タ: たしかに、人がつくったカレーを食べていると「迷っているな? 」とか「置きにいったな」とかわかっちゃいます(笑)。
高: そういうすべてをさらけ出す面が、平安時代の日記文学にはあるんです。なんにも包み隠さないんですよ。カレーも、それと似ているなと思って。
タ: そうですね。全部さらけ出します。
高: さらにいうと、カレーって参入障壁は低いんですが、クオリティの高いものを提供する人はその中でも限られていますよね?
タ: カレーはだれでもつくれちゃいますからね。
高: 日本文化の発信スタイルって、3つのタイプあって、ひとつが貴族が中心の「公家カルチャー」。続いて武士が中心の「武家カルチャー」、そして江戸に入って生まれた「庶民カルチャー」。現代の我々は、庶民カルチャーの最先端を走っていて、その中にカレーもあるんじゃないかと思います。誰でも発信できる庶民カルチャーは、自ずと実用的な情報が溢れてくる一面もあるわけですが。
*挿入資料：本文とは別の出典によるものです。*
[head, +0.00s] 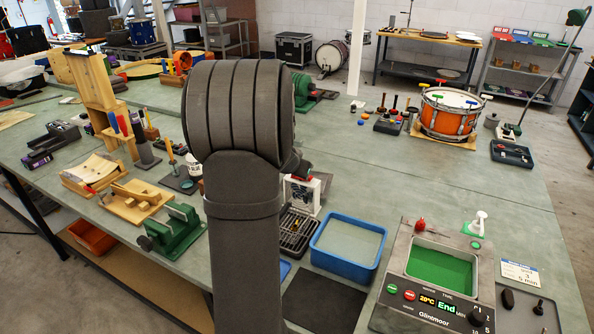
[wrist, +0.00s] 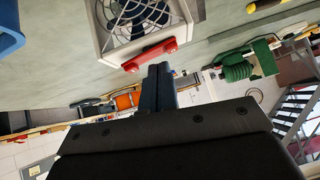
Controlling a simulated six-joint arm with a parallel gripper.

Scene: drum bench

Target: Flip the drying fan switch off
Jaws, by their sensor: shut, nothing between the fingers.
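The drying fan (wrist: 128,22) is a pale box with a dark round grille in the wrist view. A red switch bar (wrist: 150,54) with round ends lies along its edge. My gripper (wrist: 160,70) is shut and empty, its dark fingertips just below the red bar in that picture. I cannot tell whether they touch it. In the head view the fan (head: 303,193) stands on the bench right of my arm, partly covered by it. The gripper is mostly hidden behind my arm there.
A black drying rack (head: 294,232) and a blue tub (head: 345,248) stand in front of the fan. A grey tank with a control panel (head: 437,305) is at the front right. A green clamp (head: 174,232) lies left of my arm. The bench behind the tub is fairly clear.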

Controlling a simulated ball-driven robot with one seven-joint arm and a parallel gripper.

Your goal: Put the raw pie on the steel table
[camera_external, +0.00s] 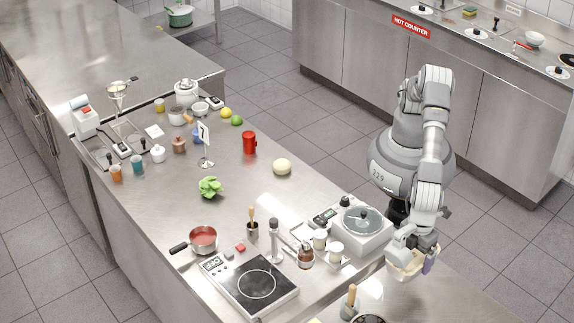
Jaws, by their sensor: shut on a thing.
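My gripper (421,246) is at the lower right, just off the right edge of the long steel counter (165,212). It is shut on a pale, shallow, round thing (402,266) that looks like the raw pie. The arm and gripper hide part of it, and its top is hard to make out. A small purple patch shows at its right side. A smaller steel table (208,20) with a green pot (180,16) on it stands at the far back left. I cannot tell which steel surface is the task's table.
A pale ball (282,166) and red canister (249,142) stand further back. The sign-marked hot counter (360,62) is behind. Tiled floor lies between.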

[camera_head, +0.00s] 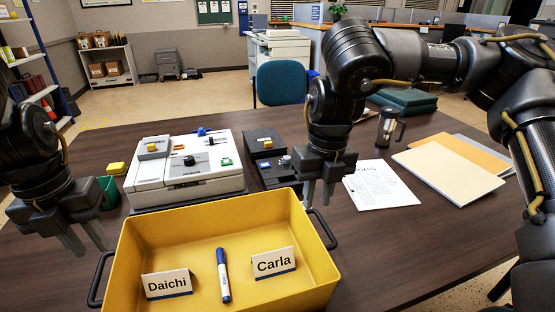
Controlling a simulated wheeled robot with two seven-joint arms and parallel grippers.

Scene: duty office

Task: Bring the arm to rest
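My left gripper (90,246) hangs at the left, just left of the yellow tray's far-left corner. Its two fingers are apart with nothing between them. My right gripper (318,196) points down near the far-right corner of the tray. Its fingers are apart and empty. The yellow tray (190,222) stands at the front of the dark table. In it lie a blue-and-white marker (223,275), a Daichi name card (166,284) on the left and a Carla name card (273,263) on the right.
Behind the tray stand a white device (215,177) and a black box (264,147). A green cup (109,192) and yellow block (117,168) are at left. Papers (378,187), folders (450,172) and a lantern-like object (386,127) lie right. The table's right front is clear.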

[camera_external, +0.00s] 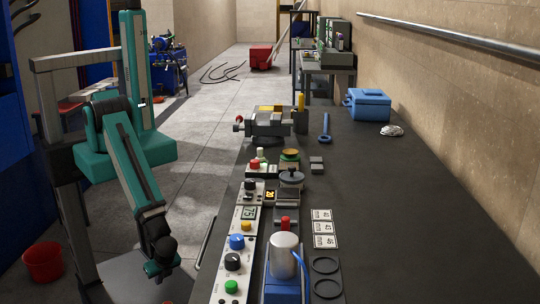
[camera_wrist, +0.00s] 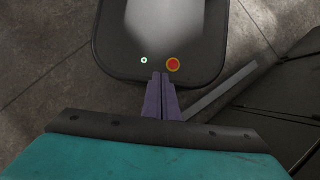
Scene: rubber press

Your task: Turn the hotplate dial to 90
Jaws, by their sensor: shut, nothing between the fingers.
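In the external view the hotplate (camera_external: 287,195) stands on the dark bench with a small lidded pot (camera_external: 291,178) on it. An orange display to its left (camera_external: 270,196) seems to read 20. A black dial (camera_external: 250,184) sits on the light panel just left of that display; its pointer is too small to read. My gripper (camera_external: 163,275) hangs low on the left, off the bench and well apart from the dial. In the wrist view my gripper (camera_wrist: 161,76) has its fingers together and empty, pointing away from the bench; neither hotplate nor dial shows there.
The light control panel (camera_external: 222,281) runs along the bench's left edge, with several coloured knobs and a green display (camera_external: 249,212) reading 75. A metal cylinder (camera_external: 284,258) on a blue base stands at the front. A vise (camera_external: 268,123) is farther back. A red bucket (camera_external: 43,262) is at left.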

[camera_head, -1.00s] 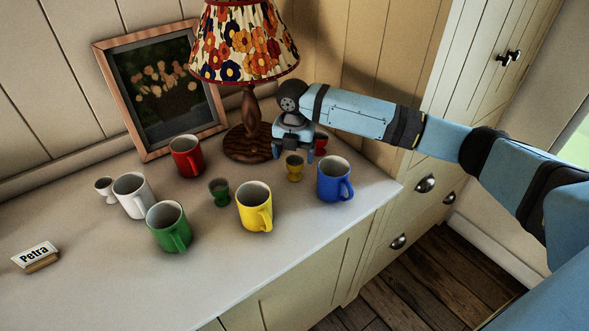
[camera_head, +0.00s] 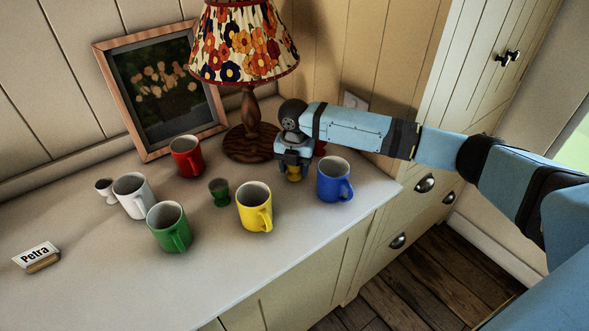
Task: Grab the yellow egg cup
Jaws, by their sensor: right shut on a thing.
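The yellow egg cup (camera_head: 294,175) stands on the counter between the yellow mug and the blue mug. Its upper part is hidden by my right gripper (camera_head: 294,166), which has come down over it from above. The gripper is shut on the egg cup. The cup looks to be at counter height; I cannot tell whether it is lifted. My left gripper is not in view.
Close by stand a blue mug (camera_head: 334,180), a yellow mug (camera_head: 254,207), a green egg cup (camera_head: 219,193) and a lamp (camera_head: 248,143). A red egg cup (camera_head: 320,147) is mostly hidden behind my gripper. Red, white and green mugs stand left.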

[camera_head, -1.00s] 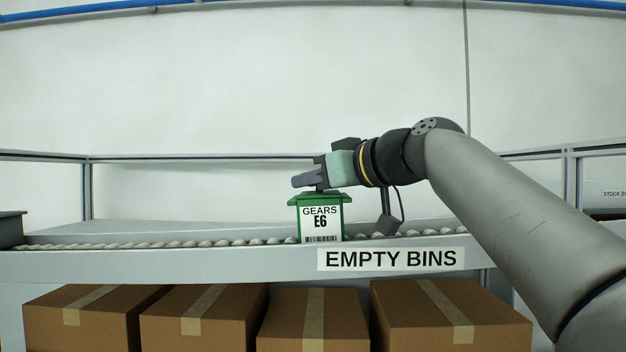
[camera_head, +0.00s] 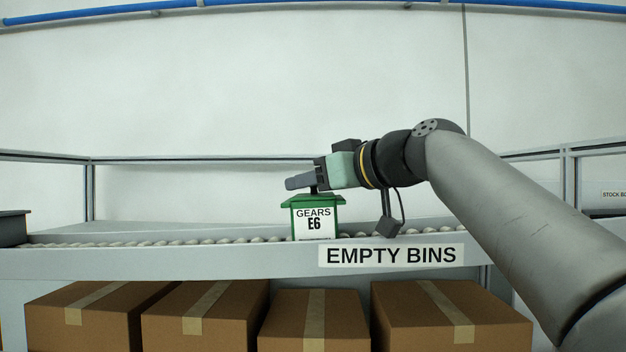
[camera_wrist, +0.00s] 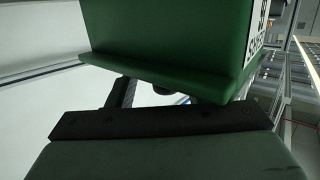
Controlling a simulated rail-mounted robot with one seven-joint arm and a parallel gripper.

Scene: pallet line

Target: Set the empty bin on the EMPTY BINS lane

タ: あれ? 今日もだんだんと実用的な話になってきましたね。
高: 庶民カルチャーで思い出すのが、雑誌の編集長をしていた頃いただいた、ある歌舞伎役者の方の言葉です。「高木さん、あなたは考えすぎ。意味なんて考えちゃだめ! 」。僕のつくる企画が頭でっかちに見えたんでしょうね。「歌舞伎は、ただお客様を喜ばせるためだけに存在してきた。そこに伝統や高尚なものはない」とおっしゃったんです。……ここまで話してきましたが、ちょっとカレーに意味を求めすぎちゃったなーって反省しています(笑)。
タ: え! ここにきて、ちゃぶ台返しですか(笑)!
高: ただただおいしいカレーを、自分の好きな人に食べてもらえればいいじゃないですか。結局ここに戻るんです。